The 2010 Fidelity Charitable Gift Fund “Advice & Giving” online survey, which was conducted between May 21 and 26 with 503 financial advisors, found that 87% of financial advisors expect income taxes to increase for most of their clients in the next 12 to 18 months and 26% anticipate that clients will increase charitable giving as a result. In addition, 48% of advisors expect their clients to maintain their level of giving despite market uncertainty. Yet only 52% of financial advisors proactively offer charitable planning advice even though 63% believe clients would be interested in it.
The survey found that 44% of advisors do not proactively offer charitable planning advice because they see philanthropy as a client’s personal decision. Other reasons they are not proactive around charitable giving, include: clients have not requested help in the area (52%) and they do not feel qualified or knowledgeable enough on the topic (31%).
“Today, more than ever, high-net-worth investors are looking to their advisors for comprehensive financial planning advice and tax strategies,” Sarah C. Libbey, president, Fidelity Charitable Gift Fund, said in a press release. “By integrating charitable planning within a wealth management offering, advisors have the potential to deepen existing client relationships, and open up multi-generational planning opportunities.”
Of those advisors who incorporate charitable giving advice into their planning practice, 65% say it is an important aspect of their client relationships.
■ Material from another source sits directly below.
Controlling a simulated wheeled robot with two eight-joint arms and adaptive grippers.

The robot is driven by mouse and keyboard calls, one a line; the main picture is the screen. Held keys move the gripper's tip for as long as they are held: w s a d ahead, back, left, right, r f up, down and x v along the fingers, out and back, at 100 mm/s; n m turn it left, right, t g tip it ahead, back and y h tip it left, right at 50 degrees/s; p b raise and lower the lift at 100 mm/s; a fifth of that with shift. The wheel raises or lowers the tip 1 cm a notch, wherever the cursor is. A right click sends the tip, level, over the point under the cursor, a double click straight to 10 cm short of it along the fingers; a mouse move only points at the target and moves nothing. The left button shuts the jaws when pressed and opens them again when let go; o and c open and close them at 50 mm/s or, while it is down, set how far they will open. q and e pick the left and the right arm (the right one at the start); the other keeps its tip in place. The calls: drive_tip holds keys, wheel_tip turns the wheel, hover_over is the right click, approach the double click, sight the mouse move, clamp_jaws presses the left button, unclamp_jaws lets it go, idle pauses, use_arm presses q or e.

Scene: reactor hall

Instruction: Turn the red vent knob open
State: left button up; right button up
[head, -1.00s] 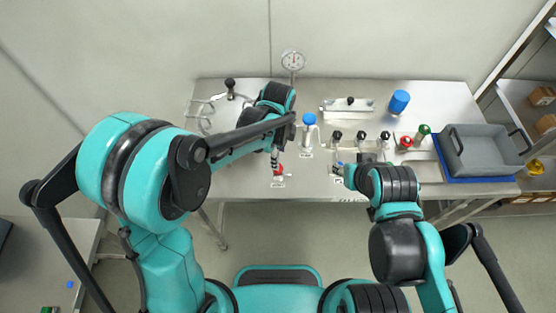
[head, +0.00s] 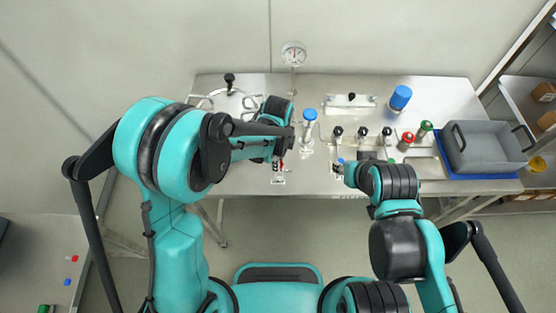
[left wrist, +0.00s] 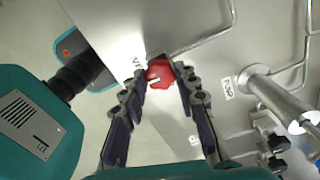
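The red vent knob (left wrist: 160,73) shows in the left wrist view right between the two fingertips of my left gripper (left wrist: 161,74). One finger is on each side, very close to the knob; I cannot tell whether they press on it. A pale mark shows on the knob's face. In the head view the knob (head: 281,166) is a small red patch near the table's front edge, partly hidden by my left gripper (head: 280,160) above it. My right gripper (head: 339,168) is low over the front edge, further right; its fingers are too small to read.
A blue-topped post (head: 309,123) stands behind and right of my left gripper. A dial gauge (head: 293,53) rises at the back. Several black-knobbed valves, red (head: 406,141) and green (head: 424,130) cylinders, a blue cylinder (head: 400,97) and a grey bin (head: 488,149) stand to the right.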

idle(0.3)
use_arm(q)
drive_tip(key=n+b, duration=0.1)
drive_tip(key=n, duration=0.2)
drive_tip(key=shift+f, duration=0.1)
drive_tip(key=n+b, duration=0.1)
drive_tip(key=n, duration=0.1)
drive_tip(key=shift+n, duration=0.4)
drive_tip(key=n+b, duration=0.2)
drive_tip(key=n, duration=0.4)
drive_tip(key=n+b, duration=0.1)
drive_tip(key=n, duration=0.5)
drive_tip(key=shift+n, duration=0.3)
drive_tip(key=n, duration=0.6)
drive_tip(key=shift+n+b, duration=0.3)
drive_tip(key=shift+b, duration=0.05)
Eighty percent of advisors say the No. 1 benefit of offering advice on charitable planning to their clients is that it’s a relationship builder, while 72% say it positions them as a broad financial expert, 61% say it keeps assets under the advisor’s management and 56% say it leads to a multi-generational relationship.
Thirty nine percent of advisors expect clients to increase their use of donor-advised funds over the next five years, while 20% expect clients to increase their use of private foundations. The simplification of the charitable giving process was the No. 1 reason why advisors thought donor-advised funds’ usage would increase, followed by ease of administration (74%) and favorable tax treatment (58%).